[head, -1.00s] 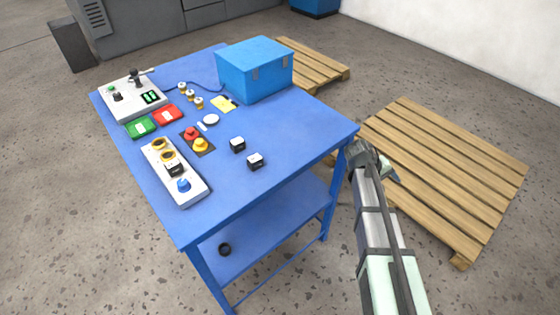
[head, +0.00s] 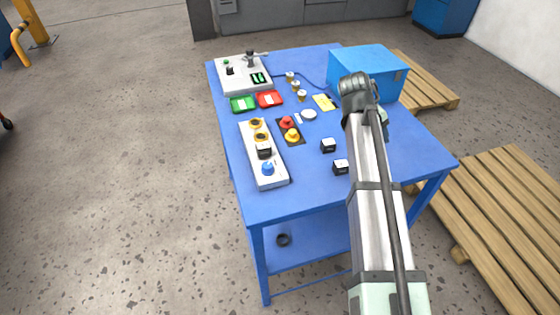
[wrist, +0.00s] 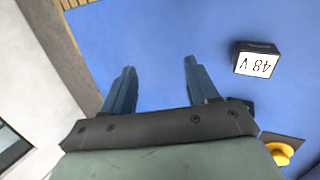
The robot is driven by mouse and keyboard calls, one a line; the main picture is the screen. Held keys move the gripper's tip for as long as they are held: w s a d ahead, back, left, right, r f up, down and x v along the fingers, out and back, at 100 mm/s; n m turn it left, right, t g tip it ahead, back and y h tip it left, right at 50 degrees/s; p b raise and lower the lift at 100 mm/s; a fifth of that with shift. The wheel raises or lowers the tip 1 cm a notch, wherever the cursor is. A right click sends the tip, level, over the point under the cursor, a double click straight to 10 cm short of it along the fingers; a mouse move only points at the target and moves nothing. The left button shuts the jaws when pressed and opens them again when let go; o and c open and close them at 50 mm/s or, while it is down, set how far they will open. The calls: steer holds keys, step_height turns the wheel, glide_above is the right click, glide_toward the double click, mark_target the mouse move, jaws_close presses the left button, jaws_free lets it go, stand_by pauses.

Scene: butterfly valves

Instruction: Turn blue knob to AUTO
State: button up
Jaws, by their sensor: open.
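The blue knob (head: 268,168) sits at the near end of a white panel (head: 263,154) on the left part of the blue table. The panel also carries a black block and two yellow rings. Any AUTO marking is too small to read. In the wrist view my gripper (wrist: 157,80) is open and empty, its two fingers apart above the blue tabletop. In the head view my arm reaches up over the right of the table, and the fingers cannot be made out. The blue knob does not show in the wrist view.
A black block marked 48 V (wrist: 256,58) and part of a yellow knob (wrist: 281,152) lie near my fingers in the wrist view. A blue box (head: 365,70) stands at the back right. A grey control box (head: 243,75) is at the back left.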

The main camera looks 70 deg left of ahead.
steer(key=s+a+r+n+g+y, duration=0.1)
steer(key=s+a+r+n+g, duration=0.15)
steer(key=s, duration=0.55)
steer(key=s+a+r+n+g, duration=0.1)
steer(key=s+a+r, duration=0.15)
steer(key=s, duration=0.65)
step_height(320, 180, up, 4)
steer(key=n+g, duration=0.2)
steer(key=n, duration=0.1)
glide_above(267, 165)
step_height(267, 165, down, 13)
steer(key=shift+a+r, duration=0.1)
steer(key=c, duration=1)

◇ ◇ ◇ ◇ ◇

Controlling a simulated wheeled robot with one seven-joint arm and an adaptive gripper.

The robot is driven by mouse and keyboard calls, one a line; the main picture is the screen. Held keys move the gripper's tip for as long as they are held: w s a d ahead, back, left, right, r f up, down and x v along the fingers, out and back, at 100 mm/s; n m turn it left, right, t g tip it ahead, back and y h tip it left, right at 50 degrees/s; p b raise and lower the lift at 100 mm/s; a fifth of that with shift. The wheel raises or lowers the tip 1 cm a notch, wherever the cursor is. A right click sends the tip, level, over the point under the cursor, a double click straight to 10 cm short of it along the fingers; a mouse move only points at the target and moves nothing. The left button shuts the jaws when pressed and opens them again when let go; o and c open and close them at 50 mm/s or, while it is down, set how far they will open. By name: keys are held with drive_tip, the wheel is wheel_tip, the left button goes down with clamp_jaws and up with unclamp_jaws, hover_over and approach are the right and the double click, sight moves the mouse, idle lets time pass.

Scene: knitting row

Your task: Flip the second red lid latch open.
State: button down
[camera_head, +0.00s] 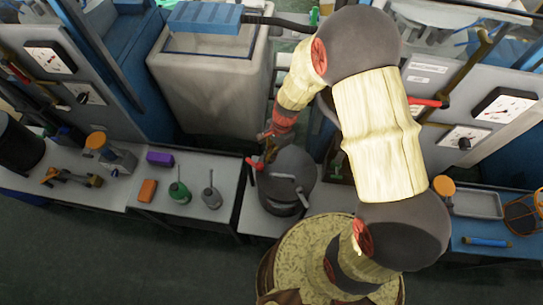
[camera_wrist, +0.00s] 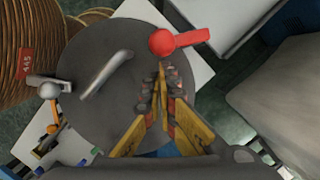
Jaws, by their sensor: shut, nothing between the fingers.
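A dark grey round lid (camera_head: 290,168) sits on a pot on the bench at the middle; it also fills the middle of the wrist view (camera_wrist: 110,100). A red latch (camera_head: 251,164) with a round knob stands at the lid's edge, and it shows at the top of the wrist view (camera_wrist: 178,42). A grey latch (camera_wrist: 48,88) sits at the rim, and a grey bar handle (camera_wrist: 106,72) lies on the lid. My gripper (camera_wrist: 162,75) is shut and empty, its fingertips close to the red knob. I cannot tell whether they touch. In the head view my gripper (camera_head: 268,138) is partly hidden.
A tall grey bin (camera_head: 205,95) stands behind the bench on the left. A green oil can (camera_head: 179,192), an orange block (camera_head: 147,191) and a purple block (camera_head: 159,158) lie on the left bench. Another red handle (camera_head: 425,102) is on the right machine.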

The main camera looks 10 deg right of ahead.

◇ ◇ ◇ ◇ ◇

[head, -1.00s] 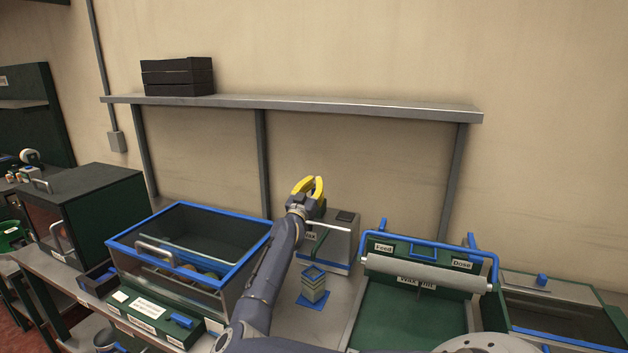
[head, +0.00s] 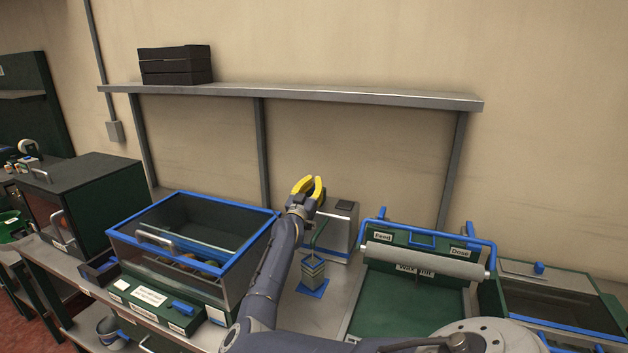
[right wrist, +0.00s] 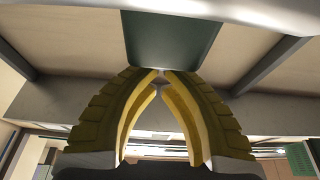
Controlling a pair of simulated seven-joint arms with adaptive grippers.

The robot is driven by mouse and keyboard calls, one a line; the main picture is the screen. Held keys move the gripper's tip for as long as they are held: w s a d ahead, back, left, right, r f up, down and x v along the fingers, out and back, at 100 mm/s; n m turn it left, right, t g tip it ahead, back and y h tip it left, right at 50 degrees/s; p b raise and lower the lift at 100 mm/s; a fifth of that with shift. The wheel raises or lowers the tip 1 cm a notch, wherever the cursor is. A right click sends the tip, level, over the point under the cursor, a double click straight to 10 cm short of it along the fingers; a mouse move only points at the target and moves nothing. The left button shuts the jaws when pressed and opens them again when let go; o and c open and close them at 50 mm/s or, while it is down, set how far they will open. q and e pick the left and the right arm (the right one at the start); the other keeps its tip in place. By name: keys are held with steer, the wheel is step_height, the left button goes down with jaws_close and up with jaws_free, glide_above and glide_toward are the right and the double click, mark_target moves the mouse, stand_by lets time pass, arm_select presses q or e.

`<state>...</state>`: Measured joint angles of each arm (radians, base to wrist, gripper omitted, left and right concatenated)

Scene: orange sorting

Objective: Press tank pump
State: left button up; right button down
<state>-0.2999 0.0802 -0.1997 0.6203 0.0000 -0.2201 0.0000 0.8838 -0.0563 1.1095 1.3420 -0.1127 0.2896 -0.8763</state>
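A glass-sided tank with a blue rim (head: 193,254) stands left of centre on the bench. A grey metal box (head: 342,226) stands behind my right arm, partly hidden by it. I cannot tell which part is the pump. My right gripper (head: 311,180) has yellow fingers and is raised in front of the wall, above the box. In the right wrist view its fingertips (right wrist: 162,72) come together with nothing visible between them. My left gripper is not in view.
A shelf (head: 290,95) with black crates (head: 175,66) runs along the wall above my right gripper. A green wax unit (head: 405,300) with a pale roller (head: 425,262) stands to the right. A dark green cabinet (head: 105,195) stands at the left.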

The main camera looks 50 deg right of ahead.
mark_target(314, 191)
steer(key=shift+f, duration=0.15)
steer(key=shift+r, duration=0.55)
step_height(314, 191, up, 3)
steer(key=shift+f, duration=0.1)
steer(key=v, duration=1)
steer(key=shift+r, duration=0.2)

◇ ◇ ◇ ◇ ◇

• **Task objective**:
Give back exactly the stretch that opens on the line with "Scene: butterfly valves" and closes on the line with "State: button up".

• **Result for this exercise**:
Scene: butterfly valves

Instruction: Turn blue knob to AUTO
State: button up

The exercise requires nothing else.